PANCASILA SEBAGAI IDEOLOGI TERBUKA DAN TERTUTUP
Pancasila sebagai ideologi terbuka adalah sebagai
suatu sistem pemikiran terbuka.
a.
Ideologi Terbuka
1. Merupakan cita-cita yang sudah hidup dalam
masyarakat
2. Berupa nilai-nilai dan cita-cita yang
berasal dari dalam masyarakat sendiri.
3. Hasil musyawarah dan konsesus masyarakat.
4. Bersifat dinamis dan reformasi.
b. Ideologi Tertutup
1. Bukan merupakan cita-cita yang sudah hidup
dalam masyarakat,
2. Bukan berupa nilai dan cita-cita
3. Kepercayaan dan kesetian ideologis yang
kaku
4. Terdiri atas tuntutan kongkrit dan
operational yang diajukan secara mutlak
Menurut kaelan, nilai-nilai yang terkandung dalam
ideologi pancasila sebagai ideologi terbuka:
1. Nilai dasar, yaitu hakekat kelima sila
pancasila
2. Nilai instrumental, yang merupakan arahan,
kebijakan strategi, sasaran serta lembaga pelaksanaannya
3. Nilai praktis, yaitu merupakan realisasi
nilai-nilai instrumental dalam suatu realisasi pengalaman yang bersipat nyata,
dalam kehidupan sehari-hari dalam masyarakat,berbangsa dan bernegara.[3]
A.
Penjabaran Pancasila dalam Batang Tubuh UUD NRI Tahun 1945
Pembukaan UUD NRI tahun 1945 mengandung pokok-pokok
pikiran yang meliputi suasana kebatinan, citacita hukum dan cita-cita moral
bangsa Indonesia.
Pokokpokok
pikiran tersebut mengandung nilai-nilai yang dijunjung tinggi oleh bangsa
Indonesia karena bersumber dari pandangan hidup dan dasar negara, yaitu
Pancasila.
Pokok-pokok pikiran yang bersumber dari Pancasila
itulah yang dijabarkan ke dalam batang tubuh melalui pasal-pasal UUD NRI tahun
1945.
Hubungan Pembukaan UUD NRI tahun 1945 yang memuat
Pancasila dengan batang tubuh UUD NRI tahun 1945 bersifat kausal dan organis.
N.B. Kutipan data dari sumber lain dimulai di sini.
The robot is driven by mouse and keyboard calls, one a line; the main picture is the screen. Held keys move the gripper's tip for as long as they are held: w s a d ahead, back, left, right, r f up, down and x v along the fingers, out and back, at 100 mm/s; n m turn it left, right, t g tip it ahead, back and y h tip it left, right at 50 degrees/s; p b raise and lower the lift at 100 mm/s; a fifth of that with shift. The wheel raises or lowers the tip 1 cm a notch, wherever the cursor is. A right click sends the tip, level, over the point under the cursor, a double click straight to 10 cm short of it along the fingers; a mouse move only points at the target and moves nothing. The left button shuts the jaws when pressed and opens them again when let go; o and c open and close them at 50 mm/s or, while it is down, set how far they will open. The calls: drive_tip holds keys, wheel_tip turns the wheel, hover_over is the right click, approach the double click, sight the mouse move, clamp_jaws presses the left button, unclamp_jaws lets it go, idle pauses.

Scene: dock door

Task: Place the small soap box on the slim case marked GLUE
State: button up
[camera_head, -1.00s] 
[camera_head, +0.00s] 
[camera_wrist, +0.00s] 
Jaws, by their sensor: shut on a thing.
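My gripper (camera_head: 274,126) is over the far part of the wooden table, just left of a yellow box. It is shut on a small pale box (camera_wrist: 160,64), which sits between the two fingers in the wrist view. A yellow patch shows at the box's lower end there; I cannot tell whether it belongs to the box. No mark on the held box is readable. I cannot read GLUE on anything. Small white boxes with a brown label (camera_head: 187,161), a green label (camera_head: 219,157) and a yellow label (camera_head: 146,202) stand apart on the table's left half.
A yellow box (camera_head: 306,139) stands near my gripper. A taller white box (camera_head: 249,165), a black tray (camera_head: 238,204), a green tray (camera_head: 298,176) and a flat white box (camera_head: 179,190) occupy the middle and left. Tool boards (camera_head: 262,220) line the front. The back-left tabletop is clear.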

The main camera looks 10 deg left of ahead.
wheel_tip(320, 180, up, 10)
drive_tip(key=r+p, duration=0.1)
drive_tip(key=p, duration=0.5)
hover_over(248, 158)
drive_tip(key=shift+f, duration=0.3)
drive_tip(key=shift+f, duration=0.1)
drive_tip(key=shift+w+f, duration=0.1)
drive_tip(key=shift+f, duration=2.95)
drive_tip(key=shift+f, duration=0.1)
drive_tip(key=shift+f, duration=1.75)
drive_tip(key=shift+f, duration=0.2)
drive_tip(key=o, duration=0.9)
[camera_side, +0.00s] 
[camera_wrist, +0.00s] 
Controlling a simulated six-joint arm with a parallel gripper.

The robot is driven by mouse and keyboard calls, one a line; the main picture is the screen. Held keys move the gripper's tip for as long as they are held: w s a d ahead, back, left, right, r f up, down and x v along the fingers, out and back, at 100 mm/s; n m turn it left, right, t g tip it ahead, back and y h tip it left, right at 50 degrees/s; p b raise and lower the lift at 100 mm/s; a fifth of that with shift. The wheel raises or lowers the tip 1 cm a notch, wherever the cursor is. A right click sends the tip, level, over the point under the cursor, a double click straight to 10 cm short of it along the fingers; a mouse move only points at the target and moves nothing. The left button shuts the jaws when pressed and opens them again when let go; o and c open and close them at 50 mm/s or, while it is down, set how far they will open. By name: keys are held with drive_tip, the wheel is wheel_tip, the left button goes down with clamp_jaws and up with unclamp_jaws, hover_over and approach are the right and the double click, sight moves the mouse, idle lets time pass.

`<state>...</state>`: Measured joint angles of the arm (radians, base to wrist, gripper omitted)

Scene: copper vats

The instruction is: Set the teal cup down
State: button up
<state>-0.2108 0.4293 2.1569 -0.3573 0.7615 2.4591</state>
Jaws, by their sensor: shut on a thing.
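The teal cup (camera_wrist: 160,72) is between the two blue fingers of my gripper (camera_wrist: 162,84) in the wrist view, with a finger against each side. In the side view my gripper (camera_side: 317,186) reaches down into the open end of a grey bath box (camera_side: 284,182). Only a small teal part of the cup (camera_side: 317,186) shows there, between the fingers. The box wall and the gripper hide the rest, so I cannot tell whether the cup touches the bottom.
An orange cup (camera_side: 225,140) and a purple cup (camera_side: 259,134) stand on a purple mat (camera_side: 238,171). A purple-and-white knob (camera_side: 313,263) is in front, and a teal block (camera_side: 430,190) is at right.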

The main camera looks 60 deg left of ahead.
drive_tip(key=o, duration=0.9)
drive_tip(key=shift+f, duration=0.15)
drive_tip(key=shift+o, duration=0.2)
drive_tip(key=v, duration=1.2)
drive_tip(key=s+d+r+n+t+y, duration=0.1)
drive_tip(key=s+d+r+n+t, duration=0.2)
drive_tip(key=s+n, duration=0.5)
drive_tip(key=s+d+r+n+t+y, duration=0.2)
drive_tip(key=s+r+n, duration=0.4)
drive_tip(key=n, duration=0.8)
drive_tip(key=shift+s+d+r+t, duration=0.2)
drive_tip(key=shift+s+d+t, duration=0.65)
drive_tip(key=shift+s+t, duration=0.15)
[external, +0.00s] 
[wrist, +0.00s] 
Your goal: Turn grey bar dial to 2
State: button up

Hubungan kausal mengandung pengertian Pembukaan UUD NRI tahun 1945 merupakan
penyebab keberadaan batang tubuh UUD NRI tahun 1945, sedangkan hubungan organis
berarti Pembukaan dan batang tubuh UUD NRI tahun 1945 merupakan satu kesatuan
yang tidak terpisahkan. Dengan dijabarkannya pokok-pokok pikiran Pembukaan UUD
NRI tahun 1945 yang bersumber dari Pancasila ke dalam batang tubuh, maka
Pancasila tidak saja merupakan suatu cita-cita hukum, tetapi telah menjadi
hukum positif. Sesuai dengan Penjelasan UUD NRI tahun 1945,
Pembukaan mengandung empat pokok pikiran yang
diciptakan dan dijelaskan dalam batang tubuh. Keempat pokok pikiran tersebut
adalah sebagai berikut. 1) Pokok pikiran pertama berintikan ‘Persatuan’, yaitu;
“negara melindungi segenap bangsa Indonesia dan seluruh tumpah darah Indonesia
dengan berdasar atas persatuan dengan mewujudkan keadilan sosial bagi seluruh
rakyat Indonesia”.
2) Pokok pikiran kedua berintikan ‘Keadilan sosial’,
yaitu; “negara hendak mewujudkan keadilan sosial bagi seluruh rakyat”.
3) Pokok pikiran ketiga berintikan ‘Kedaulatan
rakyat’, yaitu; “negara yang berkedaulatan rakyat, berdasar atas kerakyatan dan
permusyawaratan perwakilan”.
4) Pokok pikiran keempat berintikan ‘Ketuhanan Yang
Maha Esa’, yaitu; “negara berdasar atas Ketuhanan Yang Maha Esa menurut dasar
kemanusiaan yang adil dan beradab’.
Pokok pikiran pertama menegaskan bahwa aliran
pengertian negara persatuan diterima dalam Pembukaan UUD NRI tahun 1945, yaitu
negara yang melindungi bangsa Indonesia seluruhnya. Negara, menurut pokok
pikiran pertama ini, mengatasi paham golongan dan segala paham perorangan.
Demikian pentingnya pokok pikiran ini maka persatuan merupakan dasar negara
yang utama. Oleh karena itu, penyelenggara negara dan setiap warga Negara wajib
mengutamakan kepentingan negara di atas kepentingan golongan atau perorangan.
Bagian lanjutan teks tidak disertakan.